17. The heat-protection element as recited in claim 13 wherein at least three circumferentially distributed, tab connecting portions are formed in the axially forward region.

18. The heat-protection element as recited in claim 13 wherein a single circumferential connecting portion is formed in the axially forward region.

19. The heat-protection element as recited in claim 18 wherein the connecting portion is in the form of a circumferential welded or brazed seam.

20. The heat-protection element as recited in claim 13 wherein the end portion is bent over axially forwardly.

21. The heat-protection element as recited in claim 13 wherein the end portion defines a brim.

22. The heat-protection element as recited in claim 13 wherein in the axially central region, at least three circumferentially distributed, radially inwardly formed corrugations are formed and serve as respective supporting portions.

23. The heat-protection element as recited in claim 13 wherein, in the axially central region, there is provided a single circumferential supporting portion contactable with, or is in contact with, an annular sealing device supported on the bearing chamber.

24. The heat-protection element as recited in claim 13 wherein the annular sealing device is a rope seal.

25. A heat-protection unit for a bearing chamber of a gas turbine, the heat-protection unit comprising the heat-protection element as recited in claim 13 and the protective element, the protective element being connected by the material-to-material bond to the heat-protection element in the axially forward region.

26. The heat-protection unit as recited in claim 25 wherein the seal carrier includes a carbon seal.

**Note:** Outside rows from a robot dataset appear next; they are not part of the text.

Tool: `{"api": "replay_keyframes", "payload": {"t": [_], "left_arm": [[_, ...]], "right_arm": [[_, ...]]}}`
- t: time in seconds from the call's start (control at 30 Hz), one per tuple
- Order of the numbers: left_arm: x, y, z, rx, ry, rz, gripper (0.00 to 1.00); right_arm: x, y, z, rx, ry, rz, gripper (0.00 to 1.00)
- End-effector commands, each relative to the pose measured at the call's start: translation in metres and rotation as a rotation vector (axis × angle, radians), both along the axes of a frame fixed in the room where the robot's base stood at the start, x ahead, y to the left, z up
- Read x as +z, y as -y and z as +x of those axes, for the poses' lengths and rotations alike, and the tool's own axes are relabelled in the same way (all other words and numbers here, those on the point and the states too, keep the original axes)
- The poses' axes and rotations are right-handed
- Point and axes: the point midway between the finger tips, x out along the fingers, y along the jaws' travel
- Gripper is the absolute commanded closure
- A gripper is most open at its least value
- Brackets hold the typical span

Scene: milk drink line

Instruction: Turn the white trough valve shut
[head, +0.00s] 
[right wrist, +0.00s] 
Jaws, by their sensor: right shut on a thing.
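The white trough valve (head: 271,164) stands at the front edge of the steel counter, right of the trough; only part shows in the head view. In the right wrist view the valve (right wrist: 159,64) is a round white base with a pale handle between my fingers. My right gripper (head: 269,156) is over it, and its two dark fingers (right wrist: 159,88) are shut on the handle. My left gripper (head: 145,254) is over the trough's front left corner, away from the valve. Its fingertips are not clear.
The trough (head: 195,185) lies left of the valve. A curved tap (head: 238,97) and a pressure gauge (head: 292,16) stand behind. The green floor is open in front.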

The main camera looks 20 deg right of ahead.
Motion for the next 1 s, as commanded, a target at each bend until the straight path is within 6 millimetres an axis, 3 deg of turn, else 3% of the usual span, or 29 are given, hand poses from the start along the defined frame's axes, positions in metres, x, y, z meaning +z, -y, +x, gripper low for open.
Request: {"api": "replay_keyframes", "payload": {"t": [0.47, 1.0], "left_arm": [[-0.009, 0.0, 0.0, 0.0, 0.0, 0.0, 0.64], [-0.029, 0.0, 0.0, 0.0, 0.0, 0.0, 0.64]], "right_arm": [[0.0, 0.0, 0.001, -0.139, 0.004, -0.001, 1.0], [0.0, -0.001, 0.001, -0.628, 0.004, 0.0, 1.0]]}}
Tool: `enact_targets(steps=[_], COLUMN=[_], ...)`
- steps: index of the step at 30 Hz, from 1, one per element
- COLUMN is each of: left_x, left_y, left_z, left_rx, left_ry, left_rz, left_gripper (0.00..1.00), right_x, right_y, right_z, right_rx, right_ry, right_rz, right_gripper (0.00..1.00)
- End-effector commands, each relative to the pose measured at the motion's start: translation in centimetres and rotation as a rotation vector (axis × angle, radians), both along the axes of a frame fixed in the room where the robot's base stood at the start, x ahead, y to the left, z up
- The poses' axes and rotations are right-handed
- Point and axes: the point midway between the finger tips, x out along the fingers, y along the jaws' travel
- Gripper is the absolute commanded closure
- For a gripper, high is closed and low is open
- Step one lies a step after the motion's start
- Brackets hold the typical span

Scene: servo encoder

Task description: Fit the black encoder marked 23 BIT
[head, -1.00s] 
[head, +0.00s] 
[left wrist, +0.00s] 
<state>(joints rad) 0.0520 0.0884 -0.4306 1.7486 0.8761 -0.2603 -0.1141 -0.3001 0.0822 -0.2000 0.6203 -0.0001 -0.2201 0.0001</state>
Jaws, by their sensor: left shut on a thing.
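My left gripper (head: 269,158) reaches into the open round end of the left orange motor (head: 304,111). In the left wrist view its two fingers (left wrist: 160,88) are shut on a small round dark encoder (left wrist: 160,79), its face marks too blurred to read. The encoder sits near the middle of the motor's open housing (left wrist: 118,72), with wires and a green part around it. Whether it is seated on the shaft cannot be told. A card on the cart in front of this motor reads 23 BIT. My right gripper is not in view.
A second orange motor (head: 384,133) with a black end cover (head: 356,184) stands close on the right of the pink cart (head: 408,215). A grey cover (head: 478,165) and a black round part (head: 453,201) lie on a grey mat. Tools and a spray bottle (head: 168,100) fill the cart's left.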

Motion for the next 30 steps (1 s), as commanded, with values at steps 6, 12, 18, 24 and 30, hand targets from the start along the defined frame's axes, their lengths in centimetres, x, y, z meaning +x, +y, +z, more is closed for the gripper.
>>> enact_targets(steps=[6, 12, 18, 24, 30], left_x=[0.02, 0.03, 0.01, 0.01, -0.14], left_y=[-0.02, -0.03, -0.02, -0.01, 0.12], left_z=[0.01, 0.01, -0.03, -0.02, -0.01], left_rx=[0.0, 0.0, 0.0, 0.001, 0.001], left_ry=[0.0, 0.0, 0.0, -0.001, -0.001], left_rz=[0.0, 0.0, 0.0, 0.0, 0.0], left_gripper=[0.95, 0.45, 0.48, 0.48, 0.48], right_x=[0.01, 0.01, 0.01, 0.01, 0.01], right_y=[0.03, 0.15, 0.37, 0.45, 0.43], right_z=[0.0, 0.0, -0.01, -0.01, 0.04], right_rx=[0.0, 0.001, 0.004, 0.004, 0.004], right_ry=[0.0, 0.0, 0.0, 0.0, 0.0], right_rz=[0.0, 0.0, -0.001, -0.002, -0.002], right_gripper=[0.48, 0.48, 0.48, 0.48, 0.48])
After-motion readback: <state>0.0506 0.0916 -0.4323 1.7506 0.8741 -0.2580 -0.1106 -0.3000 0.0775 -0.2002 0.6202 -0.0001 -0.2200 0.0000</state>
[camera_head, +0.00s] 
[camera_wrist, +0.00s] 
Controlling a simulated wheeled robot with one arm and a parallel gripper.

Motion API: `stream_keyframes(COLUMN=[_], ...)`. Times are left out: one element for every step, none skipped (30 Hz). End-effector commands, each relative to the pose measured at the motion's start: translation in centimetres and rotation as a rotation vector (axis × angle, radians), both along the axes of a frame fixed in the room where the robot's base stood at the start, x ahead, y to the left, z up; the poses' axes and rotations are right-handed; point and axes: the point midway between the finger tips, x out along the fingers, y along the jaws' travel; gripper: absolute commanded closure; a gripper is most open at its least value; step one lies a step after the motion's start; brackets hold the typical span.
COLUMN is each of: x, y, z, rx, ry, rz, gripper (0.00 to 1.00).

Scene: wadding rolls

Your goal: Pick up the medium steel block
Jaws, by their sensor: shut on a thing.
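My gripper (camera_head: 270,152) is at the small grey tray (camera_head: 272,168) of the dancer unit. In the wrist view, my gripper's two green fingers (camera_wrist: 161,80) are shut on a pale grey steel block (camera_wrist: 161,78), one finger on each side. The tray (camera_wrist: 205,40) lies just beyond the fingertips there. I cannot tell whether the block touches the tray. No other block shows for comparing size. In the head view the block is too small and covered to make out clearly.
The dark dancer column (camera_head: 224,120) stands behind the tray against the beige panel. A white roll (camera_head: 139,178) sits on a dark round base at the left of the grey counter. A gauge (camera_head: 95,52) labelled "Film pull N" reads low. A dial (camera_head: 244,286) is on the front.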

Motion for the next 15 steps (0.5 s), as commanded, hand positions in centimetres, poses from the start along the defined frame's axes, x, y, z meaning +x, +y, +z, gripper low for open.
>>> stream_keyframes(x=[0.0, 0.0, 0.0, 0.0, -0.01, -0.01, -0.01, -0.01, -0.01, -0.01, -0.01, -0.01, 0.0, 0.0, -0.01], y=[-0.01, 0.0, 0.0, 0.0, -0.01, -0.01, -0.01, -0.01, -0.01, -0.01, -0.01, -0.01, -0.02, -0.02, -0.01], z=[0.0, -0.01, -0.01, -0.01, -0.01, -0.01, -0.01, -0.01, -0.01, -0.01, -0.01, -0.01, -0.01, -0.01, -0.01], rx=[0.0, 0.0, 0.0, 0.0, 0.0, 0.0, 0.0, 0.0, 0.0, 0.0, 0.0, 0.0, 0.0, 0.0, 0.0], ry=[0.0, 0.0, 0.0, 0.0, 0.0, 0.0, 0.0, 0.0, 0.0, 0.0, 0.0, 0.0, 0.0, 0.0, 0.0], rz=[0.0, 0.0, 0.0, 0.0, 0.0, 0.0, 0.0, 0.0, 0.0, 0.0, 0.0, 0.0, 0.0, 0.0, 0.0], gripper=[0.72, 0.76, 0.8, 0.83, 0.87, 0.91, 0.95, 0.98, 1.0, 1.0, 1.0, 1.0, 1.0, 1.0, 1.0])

27. A gas turbine comprising: at least one bearing chamber; and the heat-protection element as recited in claim 13 disposed around the bearing chamber.

28. The gas turbine as recited in claim 27 wherein the gas turbine is an airline gas turbine.

29. The gas turbine as recited in claim 27 wherein the heat-protection element is provided in the region of a turbine center frame or as part of a turbine center frame.